== What you will do ==
All lines featuring the string "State" are to be listed.

== Material for this exercise ==
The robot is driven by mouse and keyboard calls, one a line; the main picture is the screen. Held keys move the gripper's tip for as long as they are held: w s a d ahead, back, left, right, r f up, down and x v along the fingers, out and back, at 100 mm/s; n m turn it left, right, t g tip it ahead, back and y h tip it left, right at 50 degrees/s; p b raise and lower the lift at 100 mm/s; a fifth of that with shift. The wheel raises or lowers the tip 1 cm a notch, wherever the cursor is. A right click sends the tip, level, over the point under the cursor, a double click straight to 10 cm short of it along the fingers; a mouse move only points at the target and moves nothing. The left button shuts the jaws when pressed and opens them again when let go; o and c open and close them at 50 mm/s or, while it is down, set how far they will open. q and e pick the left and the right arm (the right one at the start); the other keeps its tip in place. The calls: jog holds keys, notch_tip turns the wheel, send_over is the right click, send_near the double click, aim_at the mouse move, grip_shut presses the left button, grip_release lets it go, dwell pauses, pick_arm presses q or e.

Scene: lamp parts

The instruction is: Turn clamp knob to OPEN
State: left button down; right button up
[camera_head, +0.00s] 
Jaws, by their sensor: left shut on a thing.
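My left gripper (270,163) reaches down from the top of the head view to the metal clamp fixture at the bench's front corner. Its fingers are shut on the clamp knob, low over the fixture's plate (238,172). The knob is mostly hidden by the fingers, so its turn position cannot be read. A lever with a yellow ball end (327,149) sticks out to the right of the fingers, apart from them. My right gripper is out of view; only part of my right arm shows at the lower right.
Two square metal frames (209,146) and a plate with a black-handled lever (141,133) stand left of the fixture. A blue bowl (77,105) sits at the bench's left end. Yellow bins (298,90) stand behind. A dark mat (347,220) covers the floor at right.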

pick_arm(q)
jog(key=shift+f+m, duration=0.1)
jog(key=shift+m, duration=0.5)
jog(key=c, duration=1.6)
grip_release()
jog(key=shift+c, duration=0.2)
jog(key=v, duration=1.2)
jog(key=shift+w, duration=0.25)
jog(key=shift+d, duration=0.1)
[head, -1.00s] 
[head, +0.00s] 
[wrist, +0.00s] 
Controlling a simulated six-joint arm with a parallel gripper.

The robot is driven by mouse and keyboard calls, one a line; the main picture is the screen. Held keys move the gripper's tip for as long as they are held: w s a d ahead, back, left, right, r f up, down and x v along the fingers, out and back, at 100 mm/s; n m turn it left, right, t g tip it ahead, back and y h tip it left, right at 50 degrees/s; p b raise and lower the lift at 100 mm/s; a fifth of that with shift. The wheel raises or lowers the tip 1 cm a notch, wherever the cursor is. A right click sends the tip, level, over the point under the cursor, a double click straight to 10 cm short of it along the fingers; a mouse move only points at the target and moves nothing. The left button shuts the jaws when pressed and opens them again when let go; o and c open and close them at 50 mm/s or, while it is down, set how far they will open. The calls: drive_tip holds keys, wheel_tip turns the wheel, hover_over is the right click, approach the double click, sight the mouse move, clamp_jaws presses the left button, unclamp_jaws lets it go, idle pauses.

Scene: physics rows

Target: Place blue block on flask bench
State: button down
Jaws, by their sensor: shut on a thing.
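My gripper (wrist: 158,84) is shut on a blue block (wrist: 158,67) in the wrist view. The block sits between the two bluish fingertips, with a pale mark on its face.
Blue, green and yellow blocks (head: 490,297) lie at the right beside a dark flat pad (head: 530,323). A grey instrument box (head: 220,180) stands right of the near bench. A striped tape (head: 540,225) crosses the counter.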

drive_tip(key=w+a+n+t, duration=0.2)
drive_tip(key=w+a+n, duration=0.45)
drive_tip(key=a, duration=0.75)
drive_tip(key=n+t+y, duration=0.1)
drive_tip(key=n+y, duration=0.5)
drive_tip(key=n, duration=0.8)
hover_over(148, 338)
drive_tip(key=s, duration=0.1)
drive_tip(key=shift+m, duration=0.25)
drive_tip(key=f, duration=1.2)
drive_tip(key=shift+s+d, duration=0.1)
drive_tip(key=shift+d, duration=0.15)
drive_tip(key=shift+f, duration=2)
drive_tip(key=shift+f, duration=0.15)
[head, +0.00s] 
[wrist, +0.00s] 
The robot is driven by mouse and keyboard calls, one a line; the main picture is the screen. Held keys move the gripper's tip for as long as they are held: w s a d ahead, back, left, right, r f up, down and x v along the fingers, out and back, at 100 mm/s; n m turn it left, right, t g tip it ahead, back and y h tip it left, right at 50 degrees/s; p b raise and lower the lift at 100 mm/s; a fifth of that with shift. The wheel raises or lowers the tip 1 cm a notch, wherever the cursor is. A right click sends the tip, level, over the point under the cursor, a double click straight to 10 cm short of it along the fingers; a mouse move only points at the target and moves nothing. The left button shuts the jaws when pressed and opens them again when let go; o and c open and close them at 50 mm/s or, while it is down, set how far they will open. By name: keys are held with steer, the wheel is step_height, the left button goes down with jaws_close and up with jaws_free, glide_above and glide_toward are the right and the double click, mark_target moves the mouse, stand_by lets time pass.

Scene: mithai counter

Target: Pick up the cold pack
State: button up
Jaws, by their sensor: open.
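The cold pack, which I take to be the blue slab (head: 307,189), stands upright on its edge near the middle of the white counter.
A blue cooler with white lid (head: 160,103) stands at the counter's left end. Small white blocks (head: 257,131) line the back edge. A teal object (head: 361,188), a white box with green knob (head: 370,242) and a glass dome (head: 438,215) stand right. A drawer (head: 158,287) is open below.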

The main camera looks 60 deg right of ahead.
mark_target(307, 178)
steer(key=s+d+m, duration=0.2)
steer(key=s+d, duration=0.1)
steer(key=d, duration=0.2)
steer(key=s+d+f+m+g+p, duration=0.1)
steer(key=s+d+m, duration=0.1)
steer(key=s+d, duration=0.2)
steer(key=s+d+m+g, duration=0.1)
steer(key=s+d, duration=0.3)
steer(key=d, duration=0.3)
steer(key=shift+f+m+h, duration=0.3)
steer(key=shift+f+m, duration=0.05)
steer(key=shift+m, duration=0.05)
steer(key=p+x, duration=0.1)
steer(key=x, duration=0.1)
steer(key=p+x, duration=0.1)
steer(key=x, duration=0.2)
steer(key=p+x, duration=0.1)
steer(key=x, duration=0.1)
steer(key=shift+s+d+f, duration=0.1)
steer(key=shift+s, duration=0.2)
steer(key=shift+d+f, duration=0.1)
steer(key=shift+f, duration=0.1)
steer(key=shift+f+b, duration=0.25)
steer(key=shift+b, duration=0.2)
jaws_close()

== Result below ==
State: left button down; right button up
State: button down
State: button up

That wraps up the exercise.